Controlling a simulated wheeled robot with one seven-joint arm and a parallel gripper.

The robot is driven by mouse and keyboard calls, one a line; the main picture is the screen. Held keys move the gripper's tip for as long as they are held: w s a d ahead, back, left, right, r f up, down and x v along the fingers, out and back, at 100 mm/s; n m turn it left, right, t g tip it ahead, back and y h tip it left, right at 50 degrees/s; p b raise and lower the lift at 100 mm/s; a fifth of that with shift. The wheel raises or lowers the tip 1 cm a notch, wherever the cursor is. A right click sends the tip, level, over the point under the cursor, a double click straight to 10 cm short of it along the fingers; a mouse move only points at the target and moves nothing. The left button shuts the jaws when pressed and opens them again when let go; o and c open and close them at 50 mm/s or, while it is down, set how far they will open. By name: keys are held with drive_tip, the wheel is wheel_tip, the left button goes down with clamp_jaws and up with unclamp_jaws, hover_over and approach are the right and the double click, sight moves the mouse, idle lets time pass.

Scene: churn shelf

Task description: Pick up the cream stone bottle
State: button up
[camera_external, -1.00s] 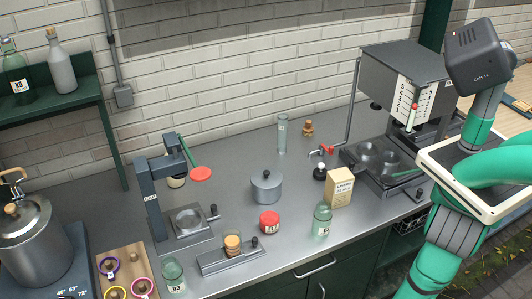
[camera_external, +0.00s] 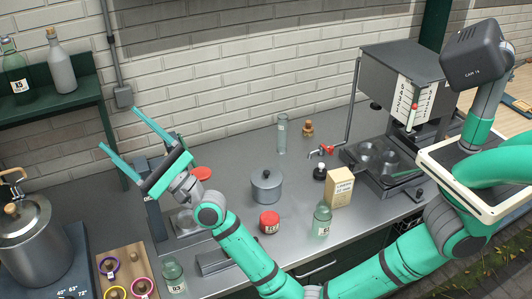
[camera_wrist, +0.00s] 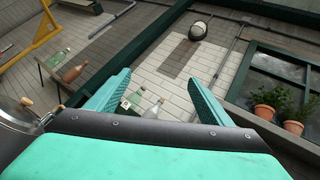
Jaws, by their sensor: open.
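The cream stone bottle (camera_external: 61,68) looks pale grey, with a cork in its neck. It stands upright on the dark green wall shelf (camera_external: 80,101) at upper left. In the wrist view the pale bottle (camera_wrist: 154,110) shows between my fingers, small and partly cut off below by my gripper's body. My gripper (camera_external: 120,129) is open and empty, raised to the right of the shelf and lower than the bottle, with its fingers pointing up and left. Its spread fingers also show in the wrist view (camera_wrist: 164,76).
A green glass bottle (camera_external: 15,68) stands left of the stone bottle on the same shelf. A metal churn (camera_external: 28,243) stands below. A press (camera_external: 153,210) is under my wrist.

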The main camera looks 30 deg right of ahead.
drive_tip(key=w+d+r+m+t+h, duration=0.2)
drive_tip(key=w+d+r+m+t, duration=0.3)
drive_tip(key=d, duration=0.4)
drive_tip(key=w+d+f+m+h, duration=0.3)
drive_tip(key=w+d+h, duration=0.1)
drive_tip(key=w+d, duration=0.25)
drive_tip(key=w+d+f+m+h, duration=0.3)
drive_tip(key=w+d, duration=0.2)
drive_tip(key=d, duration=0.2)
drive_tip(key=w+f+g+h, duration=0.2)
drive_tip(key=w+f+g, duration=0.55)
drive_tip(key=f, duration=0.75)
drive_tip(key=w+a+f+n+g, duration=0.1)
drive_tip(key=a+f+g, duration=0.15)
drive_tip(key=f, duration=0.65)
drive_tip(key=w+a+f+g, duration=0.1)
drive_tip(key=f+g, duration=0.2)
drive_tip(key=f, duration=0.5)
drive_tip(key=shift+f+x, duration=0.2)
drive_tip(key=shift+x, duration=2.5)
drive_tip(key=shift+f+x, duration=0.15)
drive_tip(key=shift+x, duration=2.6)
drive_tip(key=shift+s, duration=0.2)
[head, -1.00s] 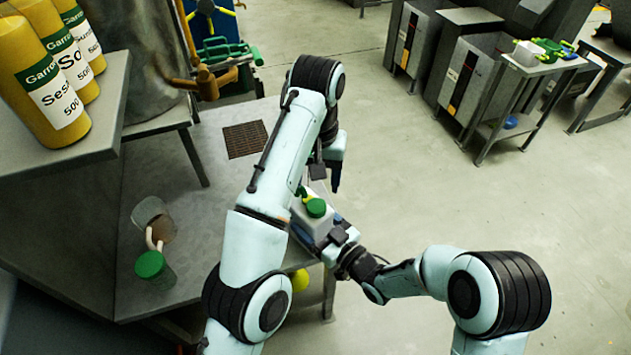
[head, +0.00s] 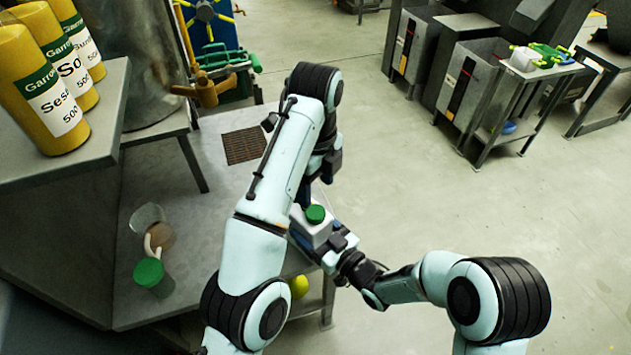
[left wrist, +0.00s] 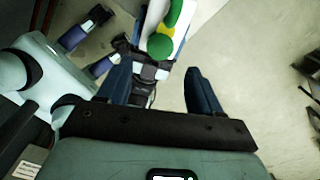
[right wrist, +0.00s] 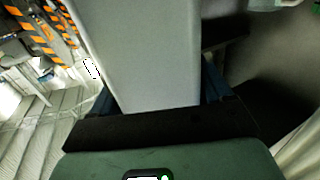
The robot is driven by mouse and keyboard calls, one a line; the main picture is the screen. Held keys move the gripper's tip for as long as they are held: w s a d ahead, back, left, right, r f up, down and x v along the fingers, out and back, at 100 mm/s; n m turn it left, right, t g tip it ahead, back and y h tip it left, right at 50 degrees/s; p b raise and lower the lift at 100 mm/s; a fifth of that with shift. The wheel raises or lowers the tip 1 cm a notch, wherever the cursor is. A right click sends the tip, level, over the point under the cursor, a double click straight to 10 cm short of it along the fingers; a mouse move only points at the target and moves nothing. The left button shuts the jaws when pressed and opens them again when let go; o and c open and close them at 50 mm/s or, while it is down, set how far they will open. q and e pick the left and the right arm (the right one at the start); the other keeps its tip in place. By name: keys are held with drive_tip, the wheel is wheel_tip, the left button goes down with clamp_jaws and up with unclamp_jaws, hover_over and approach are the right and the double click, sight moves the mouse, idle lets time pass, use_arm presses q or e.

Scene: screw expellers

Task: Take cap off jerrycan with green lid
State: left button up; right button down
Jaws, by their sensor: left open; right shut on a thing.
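The jerrycan (head: 309,236) is white with a round green cap (head: 315,214) on top. My right gripper (head: 338,250) is shut on the jerrycan, whose pale wall (right wrist: 150,55) fills the middle of the right wrist view between the fingers. My left gripper (left wrist: 160,72) is open and empty. In the left wrist view the green cap (left wrist: 160,46) lies just beyond the fingertips, apart from them, and my right gripper shows behind it. In the head view my left arm hides most of the left gripper, above the jerrycan.
A grey table (head: 215,225) below carries a jar with a green lid (head: 150,274) and a clear container (head: 147,218). Yellow canisters (head: 40,95) stand on a raised shelf at left. A side table (head: 530,68) with green-lidded things stands far right. Open floor lies right.

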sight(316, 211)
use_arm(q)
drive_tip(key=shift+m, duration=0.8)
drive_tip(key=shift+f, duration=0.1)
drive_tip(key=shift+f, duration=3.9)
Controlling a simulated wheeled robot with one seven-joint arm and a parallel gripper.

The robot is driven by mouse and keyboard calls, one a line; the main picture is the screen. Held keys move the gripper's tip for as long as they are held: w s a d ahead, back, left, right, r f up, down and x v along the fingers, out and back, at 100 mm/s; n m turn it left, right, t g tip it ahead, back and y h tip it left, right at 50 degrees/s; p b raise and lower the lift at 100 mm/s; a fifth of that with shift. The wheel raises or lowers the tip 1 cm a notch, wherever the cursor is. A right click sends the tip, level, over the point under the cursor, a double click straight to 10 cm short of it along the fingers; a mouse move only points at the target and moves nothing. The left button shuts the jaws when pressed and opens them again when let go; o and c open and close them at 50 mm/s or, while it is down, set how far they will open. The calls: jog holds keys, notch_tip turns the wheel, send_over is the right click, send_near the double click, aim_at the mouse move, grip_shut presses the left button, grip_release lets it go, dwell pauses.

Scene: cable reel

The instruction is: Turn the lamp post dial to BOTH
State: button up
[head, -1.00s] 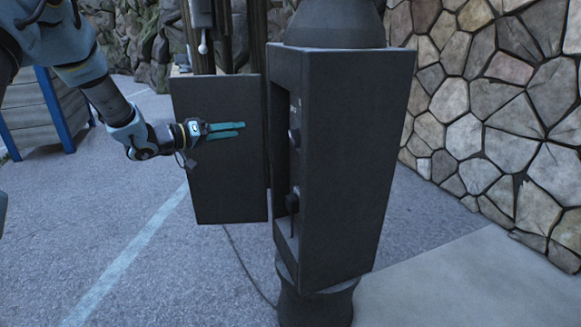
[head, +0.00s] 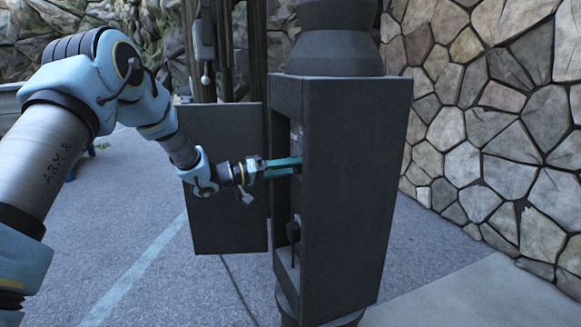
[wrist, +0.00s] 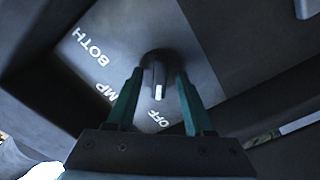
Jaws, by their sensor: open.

━━━━━━━━

• **EXERCISE PROMPT**: Locate and copy each line in the data above that includes the word "Task".

• **PROBLEM SOLUTION**:
Task description: Pick up the cream stone bottle
Task: Take cap off jerrycan with green lid

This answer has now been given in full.